E’ un copione vecchio come il mondo si potrebbe dire, nel quale progressisti si comportano da reazioni e questi ultimi voglio gabellarsi come i primi nel senso di battersi per principi che tutti condividono. L’unica cosa che appare sempre evidente è che il punto di vista che rumorosamente e con violenza viene portato avanti è solo il pretesto per regolare vecchi conti, per tentare improbabili assalti alle istituzioni. E’ accaduto nel passato con le innumerevoli sigle della sinistra extraparlamentare, poi con quelle terroristiche e sempre con il contraltare degli estremisti di opposto coloro, cioè della destra estrema dai toni e dai simboli apertamente fascisti,

Nel primo caso, si è lungo parlato e discettato sui compagni che sbagliano attribuendo a questi movimenti seguìti di popolo inesistenti ma i cui fini apparivano realizzare improbabili forme di rivoluzione. Il risultato è stato la stagione pesante e di piombo come si dice del terrorismo brigatista e di estrema sinistra, una sorta di tentativo fallito per la reazione popolare e delle forze democratiche di assalto al palazzo di inverno in salsa italica.

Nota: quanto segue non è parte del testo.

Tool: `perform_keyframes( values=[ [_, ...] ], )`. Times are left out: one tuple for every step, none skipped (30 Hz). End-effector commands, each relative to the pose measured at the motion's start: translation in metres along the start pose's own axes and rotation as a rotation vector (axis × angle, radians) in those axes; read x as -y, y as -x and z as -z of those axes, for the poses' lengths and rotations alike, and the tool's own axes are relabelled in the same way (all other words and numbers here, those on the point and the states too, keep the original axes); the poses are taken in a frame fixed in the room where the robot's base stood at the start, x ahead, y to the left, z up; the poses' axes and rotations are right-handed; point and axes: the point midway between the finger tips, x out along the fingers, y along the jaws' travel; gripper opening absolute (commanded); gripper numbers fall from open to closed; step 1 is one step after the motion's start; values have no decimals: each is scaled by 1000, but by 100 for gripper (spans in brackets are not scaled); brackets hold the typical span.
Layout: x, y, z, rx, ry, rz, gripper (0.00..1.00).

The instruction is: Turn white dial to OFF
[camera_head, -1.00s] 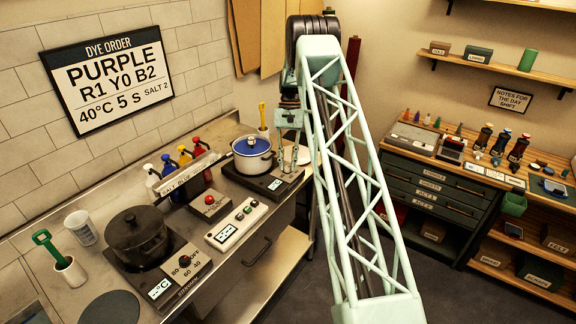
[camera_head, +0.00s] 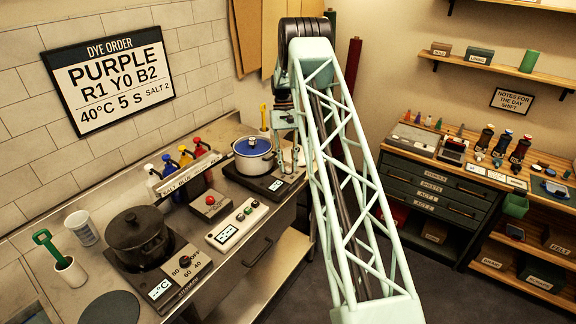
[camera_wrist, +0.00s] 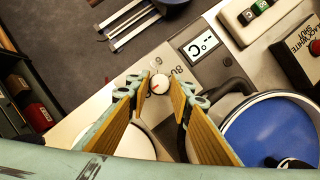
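The panel carries printed numbers, 80 being readable, and a display (camera_wrist: 201,45) showing "-°C". In the head view my gripper (camera_head: 290,160) is low over the right side of the far hotplate (camera_head: 268,187), and I cannot make out the dial there. The dial's exact setting is unclear.
A white pot with a blue lid (camera_head: 253,147) stands on that hotplate, close to my fingers. A dark pot (camera_head: 138,238) is on a nearer hotplate with its own dark dial (camera_head: 186,262). A button box (camera_head: 237,225) lies between. Open floor is to the right.

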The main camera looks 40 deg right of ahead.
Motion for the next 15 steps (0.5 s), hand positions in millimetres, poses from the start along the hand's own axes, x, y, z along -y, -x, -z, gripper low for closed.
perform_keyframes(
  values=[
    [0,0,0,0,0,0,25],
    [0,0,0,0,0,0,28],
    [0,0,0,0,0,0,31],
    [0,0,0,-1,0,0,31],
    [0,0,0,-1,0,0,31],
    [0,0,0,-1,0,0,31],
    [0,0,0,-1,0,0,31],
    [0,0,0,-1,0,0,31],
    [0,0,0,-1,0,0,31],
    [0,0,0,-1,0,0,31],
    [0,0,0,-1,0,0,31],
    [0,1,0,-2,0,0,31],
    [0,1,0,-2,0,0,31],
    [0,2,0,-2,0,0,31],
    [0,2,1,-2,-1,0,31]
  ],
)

Nel secondo caso assistiamo invece ad una sorta di fiume carsico che dalle origini della Repubblica, meglio ancora dalla dissoluzione del fascismo, hanno immaginato in molti modi di condizionare con la violenza e la sopraffazione il cammino delle istituzioni del nuovo stato e hanno punteggiato e continuano a punteggiare in diversi modi le diverse stagioni che il Paese sta affrontando. Una sorta di primatismo malinteso, ma violento. Le ultime forme in cui questo fiume carsico su sta manifestando sono le infiltrazioni non casuali nelle proteste dei no vax e contro il green pass.

Abbiamo parlato di abbaglio delle avanguardie ed è questo il senso da attribuire a quanto accade – accanto a tutte le forme democratiche e legali di contrasto al fenomeno che le istituzioni debbono mettere in atto senza se e senza ma, prevenendo e non  reprimendo. Per la sinistra si tratta di combattere al proprio interno quelli che sono movimenti o istanze eversive tout court. Per la destra di applicare con fermezza e con estrema chiarezza quelle che sono le norme costituzionali che impediscono la rinascita sotto qualsiasi forma del partito fascista. Ed anche in questo caso agire per contrastare idee di revanscismo e di eversione.

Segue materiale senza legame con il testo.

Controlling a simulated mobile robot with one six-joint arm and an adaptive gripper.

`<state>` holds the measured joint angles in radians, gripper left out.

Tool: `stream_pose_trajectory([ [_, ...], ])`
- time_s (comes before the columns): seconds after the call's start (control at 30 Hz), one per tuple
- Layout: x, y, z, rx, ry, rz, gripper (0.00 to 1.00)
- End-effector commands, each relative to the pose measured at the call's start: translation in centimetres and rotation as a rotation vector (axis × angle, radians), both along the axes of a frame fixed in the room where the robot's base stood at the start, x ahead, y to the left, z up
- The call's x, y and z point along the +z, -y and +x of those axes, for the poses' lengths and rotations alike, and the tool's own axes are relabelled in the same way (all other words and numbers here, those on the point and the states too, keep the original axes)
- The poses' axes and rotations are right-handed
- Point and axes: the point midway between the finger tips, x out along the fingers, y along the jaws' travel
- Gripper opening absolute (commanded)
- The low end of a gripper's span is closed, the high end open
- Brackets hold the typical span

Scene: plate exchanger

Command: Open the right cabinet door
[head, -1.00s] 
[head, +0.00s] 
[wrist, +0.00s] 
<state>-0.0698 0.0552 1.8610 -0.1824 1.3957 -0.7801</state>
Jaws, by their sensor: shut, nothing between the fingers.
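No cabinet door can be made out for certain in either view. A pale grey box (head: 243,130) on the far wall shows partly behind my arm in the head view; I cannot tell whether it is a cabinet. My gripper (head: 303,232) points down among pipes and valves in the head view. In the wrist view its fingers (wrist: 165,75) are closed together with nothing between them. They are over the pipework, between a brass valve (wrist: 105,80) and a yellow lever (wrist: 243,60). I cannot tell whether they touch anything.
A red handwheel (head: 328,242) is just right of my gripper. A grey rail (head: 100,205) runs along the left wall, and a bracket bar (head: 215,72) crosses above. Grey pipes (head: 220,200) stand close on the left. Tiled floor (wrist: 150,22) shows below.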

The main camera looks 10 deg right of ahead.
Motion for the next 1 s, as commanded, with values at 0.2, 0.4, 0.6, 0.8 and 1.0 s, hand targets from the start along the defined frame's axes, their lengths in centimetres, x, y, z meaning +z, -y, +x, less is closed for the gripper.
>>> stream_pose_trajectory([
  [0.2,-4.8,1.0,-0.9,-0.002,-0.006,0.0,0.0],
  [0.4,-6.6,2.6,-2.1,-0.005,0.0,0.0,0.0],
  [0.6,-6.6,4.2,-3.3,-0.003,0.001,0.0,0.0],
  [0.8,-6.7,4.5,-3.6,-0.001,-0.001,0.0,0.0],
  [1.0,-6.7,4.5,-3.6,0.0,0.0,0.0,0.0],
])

Le “avanguardie” hanno in comune la convinzione di rappresentare sempre la consapevolezza delle storture e delle cose da cambiare che altri non capiscono. Vivono in un costante ed onirico mondo dove la primazia del loro credo appare scontata e aliena da qualsiasi critica. In realtà hanno quelle che si dicono le traveggole, o scambiano come diceva l’antico detto “lucciole per lanterne”.

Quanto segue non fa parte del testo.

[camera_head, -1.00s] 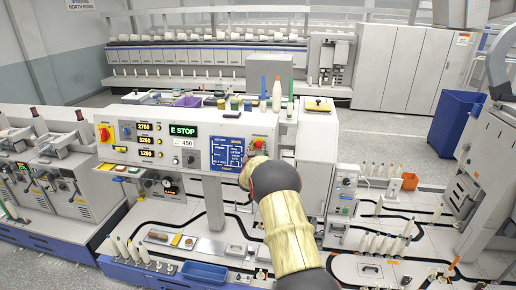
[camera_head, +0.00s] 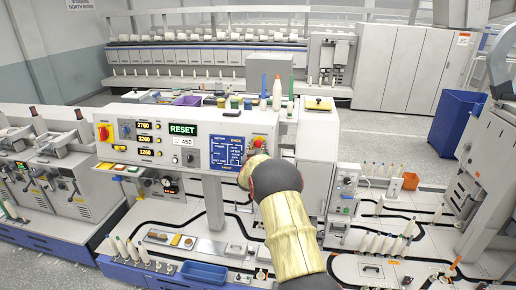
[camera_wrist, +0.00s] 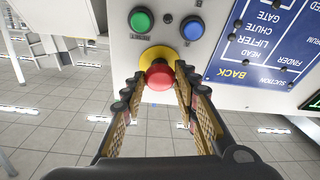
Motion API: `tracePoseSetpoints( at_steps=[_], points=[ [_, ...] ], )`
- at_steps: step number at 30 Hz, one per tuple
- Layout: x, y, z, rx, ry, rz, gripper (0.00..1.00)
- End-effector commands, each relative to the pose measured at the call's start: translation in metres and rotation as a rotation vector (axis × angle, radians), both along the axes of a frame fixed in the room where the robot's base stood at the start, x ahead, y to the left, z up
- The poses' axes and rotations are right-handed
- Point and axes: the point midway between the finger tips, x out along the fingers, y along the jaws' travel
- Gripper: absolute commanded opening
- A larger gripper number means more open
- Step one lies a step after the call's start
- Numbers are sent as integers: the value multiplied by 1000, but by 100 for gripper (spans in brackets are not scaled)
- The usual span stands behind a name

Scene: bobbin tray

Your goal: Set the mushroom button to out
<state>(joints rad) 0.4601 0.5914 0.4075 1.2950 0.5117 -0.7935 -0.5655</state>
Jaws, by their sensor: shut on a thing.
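The red mushroom button (camera_wrist: 160,75) sits on a yellow round base plate (camera_wrist: 158,58) at the panel's edge in the wrist view. It also shows as a small red spot in the head view (camera_head: 259,142). My gripper (camera_wrist: 157,84) has one finger on each side of the red head and is shut on it. In the head view my arm hides most of the gripper.
A green button (camera_wrist: 142,19) and a blue button (camera_wrist: 192,28) are close beside the mushroom button. A blue diagram plate (camera_wrist: 262,45) lies to their right. Several bobbins and cones stand on top of the panel housing.

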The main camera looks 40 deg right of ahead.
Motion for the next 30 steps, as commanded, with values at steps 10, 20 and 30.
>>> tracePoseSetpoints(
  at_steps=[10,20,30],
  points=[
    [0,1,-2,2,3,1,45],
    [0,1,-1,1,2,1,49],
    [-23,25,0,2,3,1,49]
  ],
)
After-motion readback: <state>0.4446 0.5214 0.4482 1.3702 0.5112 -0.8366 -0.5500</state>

La responsabilità del loro proliferare è certamente in primo luogo non in chi le mette in essere ma in chi nelle istituzioni deve agire ai primi segnali del loro manifestarsi. E’ una vecchia questione e una altrettanto vecchia analisi. Nell’Italia dal dopoguerra sino alla Unione Europea, si è consentito in vario modo che questi mondi isolati e parziali crescessero di mezzi e consistenza sino a rappresentare pericoli da arginare. E proprio questo agire ha consentito la loro permanenza.

A ben guardare, sia da sinistra che da destra, si manifesta sempre un approccio morbido alle rispettive frange nella superficiale convinzione che possano da un lato essere usate ai propri scopi dall’altro che in caso di pericolo le si condanni fermamente. Per decenni questo è stato il copione. Oggi nell’Italia democratica di questi anni ci appaiono per quello che sono i conati di una forma di protesta che sotto sotto continua ad esistere ma che la politica in senso alto ha sempre saputo come affrontare, depotenziare, se necessario stroncare. La crisi della politica di oggi sta mostrando tutti i rischi ancora presenti che non possono essere soltanto combattuti con prese di posizione o con ukase di interventi autoritativi, ma con la consapevole azione nel paese per far capire e convincere delle necessarie forme di intervento a favore della società nel suo insieme e sminare così quel territorio opaco dove le cosiddette avanguardie tentano di pescare e proliferare.